### Supplied data
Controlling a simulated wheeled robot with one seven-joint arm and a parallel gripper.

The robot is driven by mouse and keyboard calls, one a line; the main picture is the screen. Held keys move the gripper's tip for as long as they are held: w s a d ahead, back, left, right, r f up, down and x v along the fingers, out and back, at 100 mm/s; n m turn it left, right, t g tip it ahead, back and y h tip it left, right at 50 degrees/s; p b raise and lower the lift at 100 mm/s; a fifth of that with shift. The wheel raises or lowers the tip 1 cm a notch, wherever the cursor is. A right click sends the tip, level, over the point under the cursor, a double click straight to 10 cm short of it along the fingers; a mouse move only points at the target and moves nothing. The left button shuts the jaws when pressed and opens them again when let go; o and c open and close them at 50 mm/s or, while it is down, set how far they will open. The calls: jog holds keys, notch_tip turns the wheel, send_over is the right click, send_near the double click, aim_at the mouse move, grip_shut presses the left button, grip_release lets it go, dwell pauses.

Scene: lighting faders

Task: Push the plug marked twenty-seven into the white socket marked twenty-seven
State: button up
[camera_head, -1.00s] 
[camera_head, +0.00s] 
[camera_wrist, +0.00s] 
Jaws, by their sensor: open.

### Short task
Return all lines of the material above in which the word "seven" occurs.

### Exercise answer
Controlling a simulated wheeled robot with one seven-joint arm and a parallel gripper.
Task: Push the plug marked twenty-seven into the white socket marked twenty-seven

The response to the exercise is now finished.